Blogger: 'I'm leaving the Internet'
Paul Miller, a technology blogger, is trying life without the Internet for a year.
STORY HIGHLIGHTS
(CNN) -- Maybe it seems like the fastest way for a gadget-and-technology blogger to commit career suicide, but Paul Miller gave up the Internet at midnight Tuesday.
Miller, who was and still is a senior editor at a tech news site called The Verge, plans to stay offline for a full year. When he needs to post something to the website that employs him, he will hand his editors a thumb drive with his stories saved in offline files. If he needs to look up a phone number, he'll get on the phone and start calling people -- who hopefully know people who know the person that he's trying to reach for an interview. There's no other way without access to professional websites and directories, he said.
"I'm going to try to use the six degrees of separation a little bit," he said on Tuesday afternoon in an interview -- by phone, of course. "I have a lot of co-workers and they know a lot of people and so anybody I can get a phone number for I'll call that person and maybe they have a phone number for another person. So I'll have to follow that sort of chain."
Why go to all this trouble? For years, the idea of a digital sabbatical has appealed to the hyper-connected set -- people who spend most of their days in front of computer screens, checking blogs, reading Twitter and somehow trying to figure out how to get their work done in between. At the office, they dodge dozens of click-me-now messages per minute, each demanding instant attention.

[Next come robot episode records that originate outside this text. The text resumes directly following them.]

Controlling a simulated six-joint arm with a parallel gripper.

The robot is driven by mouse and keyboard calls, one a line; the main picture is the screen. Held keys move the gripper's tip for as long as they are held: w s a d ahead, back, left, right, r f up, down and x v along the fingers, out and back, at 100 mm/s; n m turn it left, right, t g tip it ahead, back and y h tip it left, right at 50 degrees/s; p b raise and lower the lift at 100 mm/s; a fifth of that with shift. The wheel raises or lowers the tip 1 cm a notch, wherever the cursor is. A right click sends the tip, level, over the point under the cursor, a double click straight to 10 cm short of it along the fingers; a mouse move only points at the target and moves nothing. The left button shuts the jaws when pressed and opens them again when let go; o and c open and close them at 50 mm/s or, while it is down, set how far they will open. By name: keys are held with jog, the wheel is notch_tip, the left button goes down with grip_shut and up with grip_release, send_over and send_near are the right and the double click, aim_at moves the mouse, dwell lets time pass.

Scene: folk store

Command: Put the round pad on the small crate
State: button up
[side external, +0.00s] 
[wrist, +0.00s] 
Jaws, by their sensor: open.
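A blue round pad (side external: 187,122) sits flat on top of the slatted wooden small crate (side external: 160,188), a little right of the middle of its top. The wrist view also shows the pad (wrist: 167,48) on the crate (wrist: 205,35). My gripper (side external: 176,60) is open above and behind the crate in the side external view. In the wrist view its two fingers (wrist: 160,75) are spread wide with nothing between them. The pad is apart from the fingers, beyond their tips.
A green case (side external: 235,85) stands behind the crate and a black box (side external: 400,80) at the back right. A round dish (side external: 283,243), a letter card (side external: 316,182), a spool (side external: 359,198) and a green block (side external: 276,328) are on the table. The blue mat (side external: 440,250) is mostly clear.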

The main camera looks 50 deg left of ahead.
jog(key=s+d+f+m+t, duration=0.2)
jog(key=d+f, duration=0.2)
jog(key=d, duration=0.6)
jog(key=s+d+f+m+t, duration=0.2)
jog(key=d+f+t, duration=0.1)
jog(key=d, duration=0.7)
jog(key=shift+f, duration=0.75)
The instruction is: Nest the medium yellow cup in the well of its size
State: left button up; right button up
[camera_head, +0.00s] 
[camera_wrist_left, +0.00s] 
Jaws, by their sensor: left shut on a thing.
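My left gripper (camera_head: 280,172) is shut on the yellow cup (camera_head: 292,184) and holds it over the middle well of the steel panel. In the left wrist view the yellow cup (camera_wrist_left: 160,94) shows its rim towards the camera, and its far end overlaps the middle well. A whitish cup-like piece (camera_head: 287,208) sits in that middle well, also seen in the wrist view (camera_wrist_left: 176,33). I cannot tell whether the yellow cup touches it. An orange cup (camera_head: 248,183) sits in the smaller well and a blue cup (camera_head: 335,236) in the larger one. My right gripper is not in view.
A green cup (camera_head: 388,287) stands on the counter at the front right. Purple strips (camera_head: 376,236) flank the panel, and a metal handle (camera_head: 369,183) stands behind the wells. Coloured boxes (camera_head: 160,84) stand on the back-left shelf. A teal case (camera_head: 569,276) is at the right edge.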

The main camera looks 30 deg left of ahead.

Even away from work, phones chime and vibrate to the point that, according to a market research study from Martin Lindstrom, the buzz of a vibrating phone is now one of the top three "most powerful, affecting sounds" -- after a baby giggling and the Intel chime, he wrote in The New York Times.
Depending on your perspective, it may be either surprising or fitting that a technology blogger would get so caught up in the online tornado that he would quit, completely, and for a full year.
On one hand, the Internet is Miller's passion and livelihood.
"I love the Internet," he said. "It allows people to interact in really deep and meaningful ways and to create awesome things and do awesome things. I think it's a wonderful invention and I have no ill will against it."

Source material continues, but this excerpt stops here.